Lender Terms & Conditions

Recovery and Asset Liquidation Service Agreement

Last Revised: October 26, 2023

This Recovery and Asset Liquidation Service Agreement (“Agreement”) mutually agreed upon by and between Cycle Express, LLC dba National Powersport Auctions (“Agency”) and “Client”.

Recovery and Asset Liquidation Services Agreement as well as Client’s standards and practices may be amended from time to time in writing by Agency or Client upon mutual consent.

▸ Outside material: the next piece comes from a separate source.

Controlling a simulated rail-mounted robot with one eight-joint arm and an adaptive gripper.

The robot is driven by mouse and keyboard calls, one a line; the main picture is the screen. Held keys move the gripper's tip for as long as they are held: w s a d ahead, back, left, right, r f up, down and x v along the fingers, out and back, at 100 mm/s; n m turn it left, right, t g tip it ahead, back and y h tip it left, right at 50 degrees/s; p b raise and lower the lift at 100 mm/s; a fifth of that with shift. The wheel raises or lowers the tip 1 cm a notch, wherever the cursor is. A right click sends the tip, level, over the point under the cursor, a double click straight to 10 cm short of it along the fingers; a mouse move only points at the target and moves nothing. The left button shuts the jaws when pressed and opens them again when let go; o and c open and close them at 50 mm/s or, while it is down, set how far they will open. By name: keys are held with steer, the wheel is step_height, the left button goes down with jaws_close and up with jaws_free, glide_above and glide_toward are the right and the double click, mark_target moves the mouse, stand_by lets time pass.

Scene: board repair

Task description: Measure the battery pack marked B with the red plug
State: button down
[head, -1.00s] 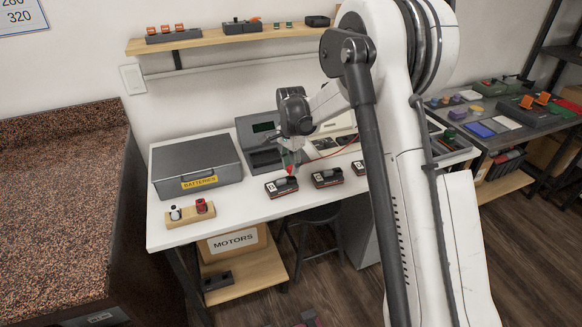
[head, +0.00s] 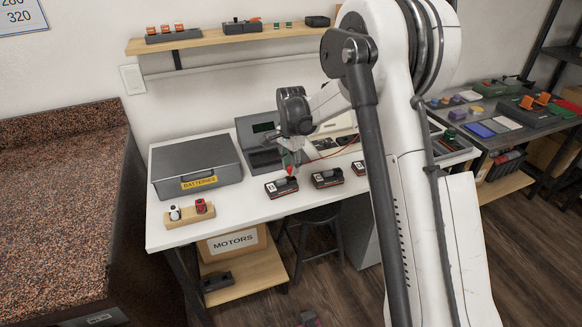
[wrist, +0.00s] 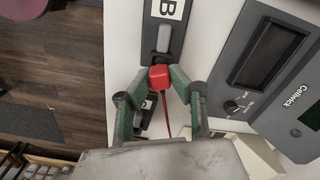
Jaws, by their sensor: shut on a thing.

NOW, THEREFORE, in consideration of the foregoing and the mutual promises, covenants, and conditions set forth below and other good and valuable consideration, the receipt and sufficiency of which is hereby acknowledged. Agency and Client agree to the following:
  1. 1. Agency represents and warrants that Agency, its employees, agents and subcontractors have all of the necessary licenses to do business in each state in which it will conduct business under these Terms and Conditions.
  2. Agency will attempt to contact the Client supplied repossession vendor (RPV) to set-up a time to secure the collateral within one (1) business day of notification of assignment. Once contact is made and release is confirmed, Agency will attempt to secure assigned collateral from a client’s RPV within 15 days of dispatch and deliver to the nearest NPA facility. Client agrees to provide minimum merchandise pick-up accessibility of (3) business days and (30) hours per week. Failure to provide minimum accessibility to pick-up locations could result in prolonged transit times and additional fees to the Client.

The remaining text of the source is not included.